There’s a lot we need to think about in business and we only have so little time.
So it’s useful to choose with precision what we do and don’t think about.
One thing to never think about are the kinds of decisions that can only be made when it both makes sense and feels good too.
When all available logic says ‘yes, correct’, and your gut instinct confirms ‘loving this. let’s do it’.
Those kinds of decisions, which are typically the kind that make a diff cause a big positive change, can’t be thought up.

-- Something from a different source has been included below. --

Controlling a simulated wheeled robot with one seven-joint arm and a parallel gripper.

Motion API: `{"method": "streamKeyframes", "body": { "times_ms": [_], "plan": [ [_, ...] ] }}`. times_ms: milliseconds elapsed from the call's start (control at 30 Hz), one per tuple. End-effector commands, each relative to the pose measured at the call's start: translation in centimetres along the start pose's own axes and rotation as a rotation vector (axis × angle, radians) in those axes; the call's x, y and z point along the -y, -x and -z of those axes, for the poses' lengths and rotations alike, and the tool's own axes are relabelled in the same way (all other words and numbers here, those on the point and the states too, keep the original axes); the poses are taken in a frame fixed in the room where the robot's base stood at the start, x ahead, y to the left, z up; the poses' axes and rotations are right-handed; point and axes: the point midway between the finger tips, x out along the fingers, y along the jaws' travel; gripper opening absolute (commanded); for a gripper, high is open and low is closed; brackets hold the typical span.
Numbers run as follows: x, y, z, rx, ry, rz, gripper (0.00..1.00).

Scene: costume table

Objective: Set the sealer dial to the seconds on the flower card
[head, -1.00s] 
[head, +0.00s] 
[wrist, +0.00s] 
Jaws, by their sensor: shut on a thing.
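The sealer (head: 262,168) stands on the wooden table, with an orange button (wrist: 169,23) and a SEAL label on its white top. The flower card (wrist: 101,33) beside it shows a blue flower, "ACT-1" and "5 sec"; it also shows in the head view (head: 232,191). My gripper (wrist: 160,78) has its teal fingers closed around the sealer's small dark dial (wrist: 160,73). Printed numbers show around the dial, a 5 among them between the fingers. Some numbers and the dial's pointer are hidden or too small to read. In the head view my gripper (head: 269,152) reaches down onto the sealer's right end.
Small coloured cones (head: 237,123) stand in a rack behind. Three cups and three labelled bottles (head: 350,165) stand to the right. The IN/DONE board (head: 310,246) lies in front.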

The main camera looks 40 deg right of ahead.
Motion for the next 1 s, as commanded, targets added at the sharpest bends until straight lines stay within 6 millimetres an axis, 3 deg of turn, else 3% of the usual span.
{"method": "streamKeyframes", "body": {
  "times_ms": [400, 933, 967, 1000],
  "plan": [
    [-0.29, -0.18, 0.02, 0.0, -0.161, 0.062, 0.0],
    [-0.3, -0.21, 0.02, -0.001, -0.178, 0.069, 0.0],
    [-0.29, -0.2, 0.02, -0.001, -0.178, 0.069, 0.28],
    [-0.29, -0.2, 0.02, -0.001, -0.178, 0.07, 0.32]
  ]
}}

As long as you’re trying to reason with yourself whether to do thing A or not do it, you’re only wasting time, because you’ll end up in an endless weighing of pros and cons, and end up in those boring mental loops where you keep going over the same options and considerations.
When that happens, you can safely stop thinking about it, because something in or about you just isn’t ready yet to make the decision.

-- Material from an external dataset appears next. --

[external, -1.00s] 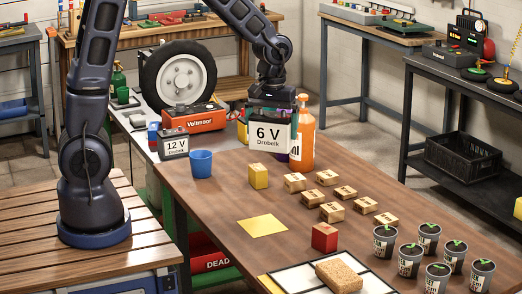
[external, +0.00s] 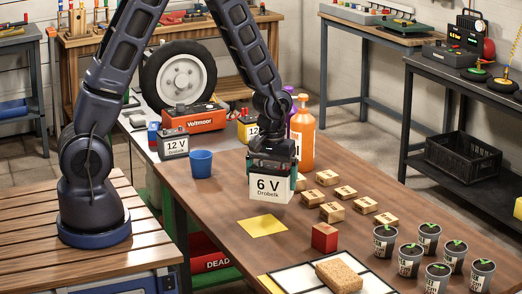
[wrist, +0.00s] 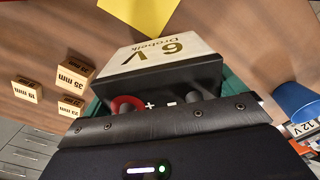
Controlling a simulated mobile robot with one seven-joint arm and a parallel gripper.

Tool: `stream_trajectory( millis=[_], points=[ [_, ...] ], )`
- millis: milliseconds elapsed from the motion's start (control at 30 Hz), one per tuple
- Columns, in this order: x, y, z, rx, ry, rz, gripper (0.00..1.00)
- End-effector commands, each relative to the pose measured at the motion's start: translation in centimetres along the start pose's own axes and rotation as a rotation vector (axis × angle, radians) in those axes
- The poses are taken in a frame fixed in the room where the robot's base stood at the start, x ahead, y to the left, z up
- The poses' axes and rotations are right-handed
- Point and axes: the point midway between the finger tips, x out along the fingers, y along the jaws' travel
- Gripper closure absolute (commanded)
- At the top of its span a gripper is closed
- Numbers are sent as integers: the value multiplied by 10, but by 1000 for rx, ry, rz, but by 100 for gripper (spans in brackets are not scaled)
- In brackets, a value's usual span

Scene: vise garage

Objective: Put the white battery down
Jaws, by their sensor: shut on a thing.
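The white battery (external: 268,189), marked "6 V Drobelk", hangs upright below my gripper (external: 272,165) over the brown table (external: 213,222). My gripper is shut on it, with green-padded fingers at its sides. In the external view the battery seems to be above the tabletop, behind a flat yellow square (external: 262,225). In the wrist view the battery (wrist: 155,50) shows its white label face, dark top, a red ring and plus and minus marks. The yellow square (wrist: 145,12) lies past it. The battery hides the table beneath it.
Several small wooden blocks (external: 332,212) stand right of the battery. A red block (external: 324,238) is nearer the front. A blue cup (external: 201,164) stands left, an orange bottle (external: 304,140) behind. Potted seedlings (external: 429,238) fill the right front. The table left of the yellow square is clear.

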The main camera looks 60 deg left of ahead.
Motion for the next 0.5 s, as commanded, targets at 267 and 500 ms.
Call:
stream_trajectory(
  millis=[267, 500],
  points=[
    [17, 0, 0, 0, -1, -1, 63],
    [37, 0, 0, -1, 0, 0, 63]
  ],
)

Usually, with most people, that comes down to ‘not enough information, incomplete insight’, and that’s usually down to ‘not having seen the forest for the trees, because we were thinking so hard that we didn’t see anything else than what we wanted to see’.

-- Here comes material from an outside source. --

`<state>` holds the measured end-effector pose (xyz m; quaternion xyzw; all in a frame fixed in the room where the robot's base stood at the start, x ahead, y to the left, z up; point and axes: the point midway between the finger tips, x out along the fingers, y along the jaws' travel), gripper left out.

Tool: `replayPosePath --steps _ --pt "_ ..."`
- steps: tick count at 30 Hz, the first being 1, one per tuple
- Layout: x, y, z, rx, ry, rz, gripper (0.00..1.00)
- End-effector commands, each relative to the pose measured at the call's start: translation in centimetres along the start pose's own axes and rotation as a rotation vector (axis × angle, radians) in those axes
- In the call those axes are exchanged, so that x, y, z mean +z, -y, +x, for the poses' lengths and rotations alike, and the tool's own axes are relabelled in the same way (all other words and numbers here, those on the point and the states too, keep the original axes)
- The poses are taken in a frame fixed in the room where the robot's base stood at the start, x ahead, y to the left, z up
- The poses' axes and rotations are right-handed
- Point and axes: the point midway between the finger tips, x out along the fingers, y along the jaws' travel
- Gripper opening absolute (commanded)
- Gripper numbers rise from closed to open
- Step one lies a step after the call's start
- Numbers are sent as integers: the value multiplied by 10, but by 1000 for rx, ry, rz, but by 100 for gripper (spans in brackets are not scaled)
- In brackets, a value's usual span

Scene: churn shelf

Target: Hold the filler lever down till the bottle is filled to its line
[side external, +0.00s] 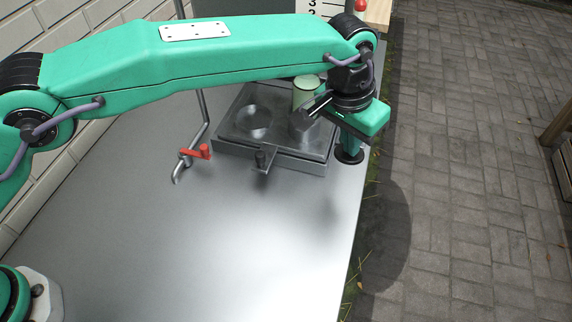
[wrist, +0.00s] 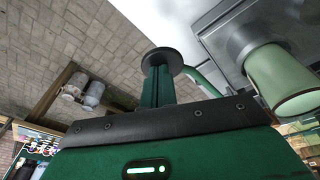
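My gripper (side external: 349,152) points down at the right edge of the metal bench, right of a metal block. In the wrist view its green post ends in a dark round pad (wrist: 160,58). I see nothing held there, and cannot tell whether the fingers are apart. A pale green cylinder (side external: 305,88) stands at the block's back right, partly behind my wrist; it also shows in the wrist view (wrist: 283,78). I cannot tell if it is the bottle, and no fill line shows. A bent metal pipe has a red handle (side external: 197,152), well left of my gripper. I cannot identify the filler lever.
The metal block (side external: 225,143) has a round recess and a dark knob (side external: 262,158) at its front. The bench top (side external: 200,240) is clear in front. Paving lies beyond its right edge. Grey containers (wrist: 92,95) stand far off in the wrist view.

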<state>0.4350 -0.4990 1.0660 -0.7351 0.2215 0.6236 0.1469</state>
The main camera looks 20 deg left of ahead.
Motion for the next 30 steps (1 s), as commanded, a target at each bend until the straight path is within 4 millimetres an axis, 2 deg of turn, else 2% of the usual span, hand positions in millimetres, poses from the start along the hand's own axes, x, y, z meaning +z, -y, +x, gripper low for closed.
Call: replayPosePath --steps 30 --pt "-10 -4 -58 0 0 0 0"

Big decisions, or scary ones, or important ones or those with a lot of ramifications, they need both sense and emotion (in fact, psychologists say all decisions are driven by emotion).
And the sooner you put the brain down, stop thinking about it, and let your subconscious figure things out, the sooner stuff will fall into place, and you’ll end up with epiphany:
‘Ah! THIS is what I should do. And how. I see so clearly now’.
And then you have your decision.
Until your subconscious lobs one of these insights at you, I’d say you can safely stop thinking about the big decision.
There’s plenty of more readily decidable things to consider, and there’s work to do as well. Both will get you a lot more than banging your head against a decision that your subconscious hasn’t sufficiently worked on.
Or, to put all that into one sentence:
“Can’t decide? Then you can stop thinking about it!”